Crown Prince and Prime Minister Mohammad bin Salman (MBS) is expected to offer Xi a lavish welcome ahead of a series of bilateral talks, where the two are expected to deepen ties and ink billions in economic agreements, according to Reuters. The Saudis have painted the meeting as a repudiation of foreign attempts to meddle in Riyadh’s internal politics, a possible allusion to Biden’s repeated characterization of the kingdom as a “pariah” and human rights offender.

The meeting represents an “an epoch-making milestone in the history of the development of China-Arab relations,” Chinese foreign ministry spokesperson Mao Ning said Wednesday.

Xi and Saudi rulers will hold a first-ever joint China-Arab States Summit t0 “strengthen solidarity and coordination,” Ning added. (RELATED: Qatar Signs 27-Year Gas Deal With China, Fueling Global Energy Competition)

The meeting follows a terse encounter between Biden and MBS in July which culminated in a failed U.S. effort to persuade Saudi Arabia to increase oil output at an upcoming OPEC+ meeting ahead of the November midterm elections, after which the White House said it is “re-evaluating” its relationship with the oil-rich kingdom.

Saudi Arabia maintains that it evaluates relationships on the basis of the advantages it can provide to the kingdom, according to The Wall Street Journal. However, its deepening military and economic cooperation with China has unsettled Washington, used to relying on Saudi Arabia as a reliable energy producer and source of stability in the Middle East.

“We are mindful of the influence that China is trying to grow around the world,” National Security Council spokesperson John Kirby said on Wednesday, Reuters reported.

China is Saudi Arabia’s biggest trading partner and produces 18% of Beijing’s total oil imports, still the China’s largest energy supplier even as the effect of Europe’s oil price cap on Russian crude, also a major supplier for China, remains uncertain, according to the Saudi-owned Asharq Al-Awsat newspaper.

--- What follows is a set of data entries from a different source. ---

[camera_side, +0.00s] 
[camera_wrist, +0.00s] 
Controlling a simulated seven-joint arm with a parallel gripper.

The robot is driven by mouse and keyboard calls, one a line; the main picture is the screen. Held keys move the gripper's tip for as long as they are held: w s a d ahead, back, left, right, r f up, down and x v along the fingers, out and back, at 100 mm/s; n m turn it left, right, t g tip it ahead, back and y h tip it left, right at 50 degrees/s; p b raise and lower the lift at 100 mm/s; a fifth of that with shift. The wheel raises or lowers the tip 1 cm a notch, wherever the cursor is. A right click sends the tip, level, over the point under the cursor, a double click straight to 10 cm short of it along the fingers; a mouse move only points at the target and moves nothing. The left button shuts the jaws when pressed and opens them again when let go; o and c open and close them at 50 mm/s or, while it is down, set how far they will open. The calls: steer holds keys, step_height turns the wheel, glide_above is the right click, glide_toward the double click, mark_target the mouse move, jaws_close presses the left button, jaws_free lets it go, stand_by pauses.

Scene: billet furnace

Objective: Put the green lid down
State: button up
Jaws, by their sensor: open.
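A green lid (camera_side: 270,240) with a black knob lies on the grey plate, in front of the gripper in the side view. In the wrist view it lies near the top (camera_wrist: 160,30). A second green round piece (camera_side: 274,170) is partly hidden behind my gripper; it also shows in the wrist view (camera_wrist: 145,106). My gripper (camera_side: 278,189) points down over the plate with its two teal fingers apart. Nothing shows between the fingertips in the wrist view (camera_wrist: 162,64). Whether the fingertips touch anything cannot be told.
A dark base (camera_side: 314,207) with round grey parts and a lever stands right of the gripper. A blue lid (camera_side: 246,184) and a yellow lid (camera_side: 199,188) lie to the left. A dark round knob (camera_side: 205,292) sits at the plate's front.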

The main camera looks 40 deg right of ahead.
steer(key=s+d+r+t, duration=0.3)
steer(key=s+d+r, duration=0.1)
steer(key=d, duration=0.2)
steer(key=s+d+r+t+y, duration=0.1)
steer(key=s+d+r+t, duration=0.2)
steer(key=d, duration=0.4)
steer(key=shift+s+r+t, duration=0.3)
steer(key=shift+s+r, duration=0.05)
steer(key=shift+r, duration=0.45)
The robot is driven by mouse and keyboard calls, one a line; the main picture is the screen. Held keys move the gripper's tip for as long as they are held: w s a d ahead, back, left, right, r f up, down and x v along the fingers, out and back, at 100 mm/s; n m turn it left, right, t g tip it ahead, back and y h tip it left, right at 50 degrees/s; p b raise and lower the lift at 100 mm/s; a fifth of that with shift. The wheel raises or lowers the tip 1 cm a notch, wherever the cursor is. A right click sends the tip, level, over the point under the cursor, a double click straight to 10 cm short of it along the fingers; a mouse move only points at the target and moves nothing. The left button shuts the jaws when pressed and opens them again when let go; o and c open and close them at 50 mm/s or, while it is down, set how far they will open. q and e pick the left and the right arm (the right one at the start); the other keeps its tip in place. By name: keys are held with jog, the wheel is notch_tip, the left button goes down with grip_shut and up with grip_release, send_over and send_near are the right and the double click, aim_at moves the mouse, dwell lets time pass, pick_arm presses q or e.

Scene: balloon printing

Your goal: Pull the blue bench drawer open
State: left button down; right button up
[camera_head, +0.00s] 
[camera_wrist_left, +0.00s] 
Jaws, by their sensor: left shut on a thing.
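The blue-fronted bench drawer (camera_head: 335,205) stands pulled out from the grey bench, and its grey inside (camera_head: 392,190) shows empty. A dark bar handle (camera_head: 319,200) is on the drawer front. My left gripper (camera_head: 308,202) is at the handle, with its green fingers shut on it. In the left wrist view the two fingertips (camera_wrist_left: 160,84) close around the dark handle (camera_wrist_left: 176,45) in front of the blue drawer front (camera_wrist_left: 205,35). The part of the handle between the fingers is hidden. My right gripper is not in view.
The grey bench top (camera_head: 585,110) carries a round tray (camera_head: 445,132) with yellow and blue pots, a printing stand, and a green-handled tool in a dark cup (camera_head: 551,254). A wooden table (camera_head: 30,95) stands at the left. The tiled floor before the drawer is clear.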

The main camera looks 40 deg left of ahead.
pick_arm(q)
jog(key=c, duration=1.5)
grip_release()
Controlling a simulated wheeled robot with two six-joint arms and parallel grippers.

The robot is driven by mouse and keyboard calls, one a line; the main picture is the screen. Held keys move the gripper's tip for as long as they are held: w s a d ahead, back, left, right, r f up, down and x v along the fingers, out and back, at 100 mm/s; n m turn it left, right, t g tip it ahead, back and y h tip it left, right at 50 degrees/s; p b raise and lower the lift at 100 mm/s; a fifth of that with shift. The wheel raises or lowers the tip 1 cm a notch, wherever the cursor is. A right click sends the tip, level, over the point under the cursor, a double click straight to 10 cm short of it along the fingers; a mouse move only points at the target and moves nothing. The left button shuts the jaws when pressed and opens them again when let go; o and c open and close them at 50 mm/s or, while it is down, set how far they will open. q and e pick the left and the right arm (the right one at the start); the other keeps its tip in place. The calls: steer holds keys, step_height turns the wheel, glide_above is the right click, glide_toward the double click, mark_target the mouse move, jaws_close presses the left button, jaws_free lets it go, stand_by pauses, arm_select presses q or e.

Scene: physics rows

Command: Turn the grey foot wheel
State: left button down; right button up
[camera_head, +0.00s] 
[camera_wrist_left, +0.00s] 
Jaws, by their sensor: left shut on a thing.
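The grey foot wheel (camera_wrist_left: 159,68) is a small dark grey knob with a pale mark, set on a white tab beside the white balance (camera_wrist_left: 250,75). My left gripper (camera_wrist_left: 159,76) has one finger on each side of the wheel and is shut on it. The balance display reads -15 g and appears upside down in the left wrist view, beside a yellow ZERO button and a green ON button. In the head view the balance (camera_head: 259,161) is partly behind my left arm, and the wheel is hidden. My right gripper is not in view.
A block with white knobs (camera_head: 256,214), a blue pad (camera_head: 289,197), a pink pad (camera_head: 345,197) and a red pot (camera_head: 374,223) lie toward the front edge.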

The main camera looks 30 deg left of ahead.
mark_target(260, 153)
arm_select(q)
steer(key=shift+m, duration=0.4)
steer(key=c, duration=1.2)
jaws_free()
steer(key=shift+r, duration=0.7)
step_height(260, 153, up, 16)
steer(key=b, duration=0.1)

Energy Minister Prince Abdulaziz bin Salman pledged to ensure Saudi Arabia proves a “trusted and reliable” partner to China on energy, Reuters reported. The two countries are expected to agree to roughly $29 billion in mutual investment, including a Chinese factory hub in the kingdom.

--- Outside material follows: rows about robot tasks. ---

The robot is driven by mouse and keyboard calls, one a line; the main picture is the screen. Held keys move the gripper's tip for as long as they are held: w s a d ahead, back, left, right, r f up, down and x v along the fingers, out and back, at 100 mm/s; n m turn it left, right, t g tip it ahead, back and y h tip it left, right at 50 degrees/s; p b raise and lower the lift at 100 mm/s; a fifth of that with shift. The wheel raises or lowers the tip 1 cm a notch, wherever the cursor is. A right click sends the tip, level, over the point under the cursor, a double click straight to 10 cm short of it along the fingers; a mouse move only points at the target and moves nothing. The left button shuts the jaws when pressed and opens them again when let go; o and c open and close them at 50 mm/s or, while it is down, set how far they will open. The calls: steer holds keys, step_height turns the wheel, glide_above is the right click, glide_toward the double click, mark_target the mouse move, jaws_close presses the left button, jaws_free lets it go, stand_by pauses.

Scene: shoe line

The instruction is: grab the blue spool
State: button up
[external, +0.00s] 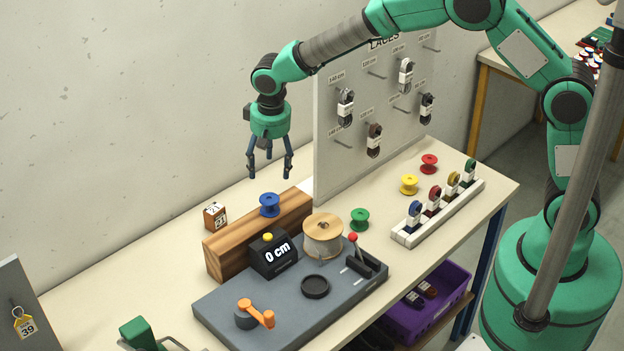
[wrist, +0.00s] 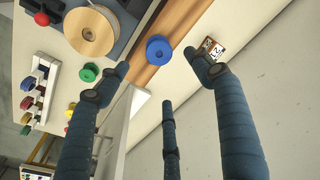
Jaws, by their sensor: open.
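The blue spool (external: 269,204) stands upright on top of a wooden block (external: 228,249) behind the grey winding machine. In the wrist view the blue spool (wrist: 159,50) shows near the top middle, beyond the fingertips. My gripper (external: 268,170) is open and empty in the air above the blue spool, pointing down. In the wrist view its fingers (wrist: 165,90) are spread apart, and nothing is between them. A clear gap separates the fingertips from the spool.
A pegboard with laces (external: 370,120) stands right of my gripper. A tan spool (external: 323,235), green spool (external: 360,219), yellow spool (external: 409,184) and red spool (external: 429,163) stand to the right. A small calendar block (external: 215,216) stands just left of the wooden block.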

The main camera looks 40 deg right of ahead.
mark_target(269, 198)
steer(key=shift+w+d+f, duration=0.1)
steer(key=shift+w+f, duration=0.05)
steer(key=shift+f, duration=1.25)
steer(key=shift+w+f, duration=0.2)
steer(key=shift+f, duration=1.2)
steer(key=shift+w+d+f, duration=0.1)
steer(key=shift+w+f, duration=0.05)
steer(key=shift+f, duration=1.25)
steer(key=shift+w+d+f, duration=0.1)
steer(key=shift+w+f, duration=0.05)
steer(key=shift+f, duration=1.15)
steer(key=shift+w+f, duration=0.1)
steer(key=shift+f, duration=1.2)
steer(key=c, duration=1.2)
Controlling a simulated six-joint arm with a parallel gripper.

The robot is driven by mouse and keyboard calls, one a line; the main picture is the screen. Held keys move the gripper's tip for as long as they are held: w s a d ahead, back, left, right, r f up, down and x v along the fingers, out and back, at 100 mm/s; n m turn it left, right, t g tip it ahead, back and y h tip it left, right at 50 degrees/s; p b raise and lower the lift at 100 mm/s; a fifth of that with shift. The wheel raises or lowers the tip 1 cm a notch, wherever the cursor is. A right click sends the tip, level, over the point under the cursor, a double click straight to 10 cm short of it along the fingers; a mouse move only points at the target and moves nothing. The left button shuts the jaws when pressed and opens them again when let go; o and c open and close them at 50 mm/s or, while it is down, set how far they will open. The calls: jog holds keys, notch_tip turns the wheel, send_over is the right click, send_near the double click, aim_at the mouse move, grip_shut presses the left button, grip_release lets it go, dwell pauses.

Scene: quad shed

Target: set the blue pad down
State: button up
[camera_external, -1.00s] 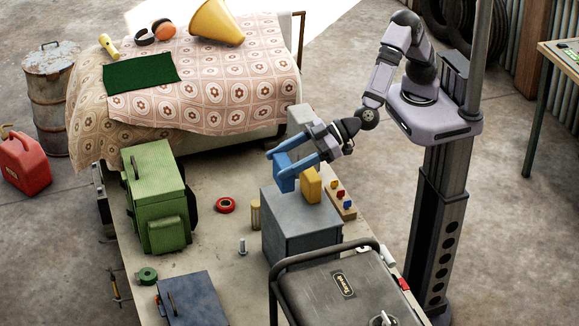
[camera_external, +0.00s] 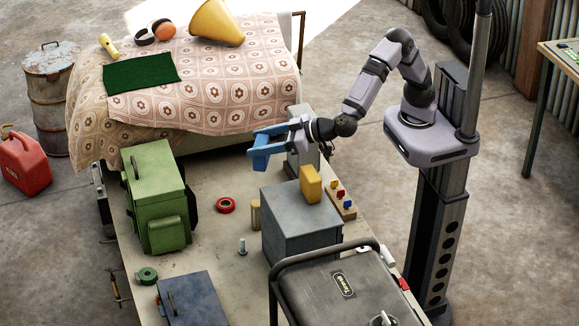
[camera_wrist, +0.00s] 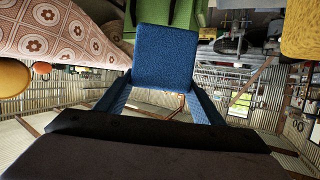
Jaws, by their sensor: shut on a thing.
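The blue pad (camera_external: 259,159) is held in the air between the blue fingers of my gripper (camera_external: 266,146). In the wrist view the blue pad (camera_wrist: 164,57) sits between the two fingertips of my gripper (camera_wrist: 163,82), with its broad face toward the camera.
A yellow block (camera_external: 311,184) stands on the grey box. The green case (camera_external: 158,200) is at left on the bench. The bed with a patterned cover (camera_external: 215,90) and a dark green mat (camera_external: 141,72) is behind.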

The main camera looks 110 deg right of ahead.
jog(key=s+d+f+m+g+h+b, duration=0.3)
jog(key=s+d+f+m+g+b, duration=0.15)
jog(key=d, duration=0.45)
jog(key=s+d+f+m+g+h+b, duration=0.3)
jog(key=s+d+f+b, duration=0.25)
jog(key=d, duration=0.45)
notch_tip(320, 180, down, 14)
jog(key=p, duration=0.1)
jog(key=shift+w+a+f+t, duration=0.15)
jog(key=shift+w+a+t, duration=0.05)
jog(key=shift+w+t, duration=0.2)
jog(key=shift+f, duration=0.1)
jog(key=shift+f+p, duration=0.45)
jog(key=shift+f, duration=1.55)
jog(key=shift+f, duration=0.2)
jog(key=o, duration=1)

“Beijing does not burden its partners with demands or political expectations and refrains from interfering in their internal affairs,” Saudi columnist Abdulrahman Al-Rashed wrote in Asharq Al-Awsat, according to Reuters.

The visit also comes as tensions between the U.S. and China reach their highest levels in decades. The Pentagon identifies China as the largest “pacing” challenge facing the U.S. military, and China’s saber-rattling in the Indo-pacific, predatory trade practices and human rights violations on a massive scale have further soured relations with the U.S.